Of late I’ve seen a number of tweets and blog articles questioning why some “good liberals” suddenly go hard-line when it comes to allowing the English Defence League to have their marches, and start supporting banning them, particularly the one which is meant to take place in east London tomorrow. I’m not a liberal in the same way as the people being referred to, and to me it’s not a matter of principle but a matter of people’s safety, if not life and death, that these marches not be allowed to go on.
The reason I support banning this march is that any time the EDL attempt to march through a Muslim area (and the whole point of this organisation is to “reclaim” or “protect” Britain from a mythical Muslim take-over, so there would be no point in them marching anywhere else), there is always disorder. They commonly attempt to break through police lines (meaning it takes a greater effort, and a greater cost, to police) and if they were to succeed, they would certainly damage property and use violence against local Muslims, or locals perceived to be Muslims. While it is true that there is often a violent extreme element on many demonstrations, it is usually a tiny minority and has nothing to do with the organisers. With the EDL, it is the whole point of the demonstration.
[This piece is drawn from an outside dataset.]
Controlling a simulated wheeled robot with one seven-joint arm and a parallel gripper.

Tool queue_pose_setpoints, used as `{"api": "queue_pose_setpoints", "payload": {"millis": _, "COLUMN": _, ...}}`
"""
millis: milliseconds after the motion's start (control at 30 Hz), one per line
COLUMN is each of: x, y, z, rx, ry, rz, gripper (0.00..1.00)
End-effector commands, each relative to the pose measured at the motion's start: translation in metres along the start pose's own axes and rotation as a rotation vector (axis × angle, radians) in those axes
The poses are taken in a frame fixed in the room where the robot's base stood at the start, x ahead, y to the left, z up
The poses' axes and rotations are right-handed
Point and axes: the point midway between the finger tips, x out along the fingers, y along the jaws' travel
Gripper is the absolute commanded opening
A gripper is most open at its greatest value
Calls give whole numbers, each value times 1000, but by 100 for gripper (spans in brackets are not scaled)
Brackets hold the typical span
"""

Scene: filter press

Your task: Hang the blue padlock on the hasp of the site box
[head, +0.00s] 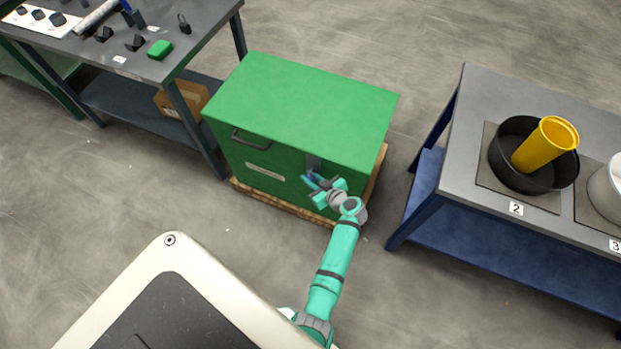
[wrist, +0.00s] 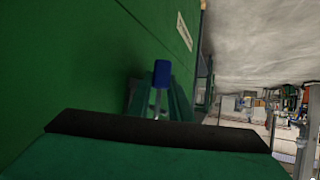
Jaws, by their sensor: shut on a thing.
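The site box (head: 305,95) is a green chest with a flat closed lid. A grey hasp (head: 313,162) shows on the right part of its front face, partly hidden by my gripper. My gripper (head: 318,183) is at this front face, right by the hasp. It is shut on the blue padlock (wrist: 162,73), whose blue body and pale metal shackle show in the wrist view. In the head view the padlock is only a small bluish patch among the fingers. I cannot tell whether the shackle touches or passes through the hasp.
The box stands on a wooden pallet (head: 277,204). A grey table (head: 470,130) at the right holds a black bowl with a yellow cup. Another table (head: 205,45) at the upper left holds a dark padlock (head: 184,24) and a green item (head: 160,49).

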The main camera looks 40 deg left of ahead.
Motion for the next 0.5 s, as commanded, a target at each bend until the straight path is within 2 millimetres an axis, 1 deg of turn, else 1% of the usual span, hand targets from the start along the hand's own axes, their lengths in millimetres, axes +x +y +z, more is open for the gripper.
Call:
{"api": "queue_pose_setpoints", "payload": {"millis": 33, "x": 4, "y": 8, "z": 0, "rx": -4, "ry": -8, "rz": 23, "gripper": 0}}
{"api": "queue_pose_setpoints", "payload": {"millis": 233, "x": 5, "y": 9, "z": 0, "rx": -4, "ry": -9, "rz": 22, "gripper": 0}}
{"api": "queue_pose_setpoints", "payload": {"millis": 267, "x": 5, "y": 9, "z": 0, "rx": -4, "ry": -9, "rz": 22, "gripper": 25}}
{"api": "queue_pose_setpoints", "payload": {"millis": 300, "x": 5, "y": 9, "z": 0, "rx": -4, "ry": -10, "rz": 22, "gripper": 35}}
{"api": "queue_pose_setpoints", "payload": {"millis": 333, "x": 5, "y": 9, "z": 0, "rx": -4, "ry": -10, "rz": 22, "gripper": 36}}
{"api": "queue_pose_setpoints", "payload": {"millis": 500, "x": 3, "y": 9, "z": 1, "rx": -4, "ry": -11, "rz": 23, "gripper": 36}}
There is a big difference between demonstrations aimed at influencing those in power, be it the local council or the government, or even a major company, and those aimed at intimidating a section of the population (see this article by the local mayor, Lutfur Rahman, in yesterday’s Guardian). The latter category includes the Orange marches, and the marchers’ insistence on marching through predominantly Catholic areas was always a major source of tension which sometimes led to rioting. In some cases, the marchers gloated about Catholic fatalities in “Loyalist” terrorist attacks. They often led to people being forced to leave their homes, leading to neighbourhoods becoming more segregated than they had before the Troubles began. On occasions the government attempted to prevent them from passing through these areas, but caved in to mob rule as in the Garvaghy Road incident in 1996.
East London can well do without the EDL coming and stirring up this kind of trouble. It should be remembered that it saw less violence than many other parts of London during the August riots, and the areas with a particularly heavy Muslim concentration (around Whitechapel) saw none. Since the populations there distinguished themselves by obeying the law at a time when many others did not, why should they be subjected to an invasion by this rabble led by football hooligans, many of them with convictions for violent offences, accompanied by either the inconvenience caused by the necessary police presence, or the violence that would ensue when it broke down, or (more likely) both?
The reason I support banning this march is not to do with what the group stands for politically, or what they might say or shout. It is because of what they might do, as demonstrated on countless previous marches. If the EDL wish to march, they should be invited to do as the rest of us do, and march in the centre of London where the well-guarded seat of power is, not where an unarmed minority lives.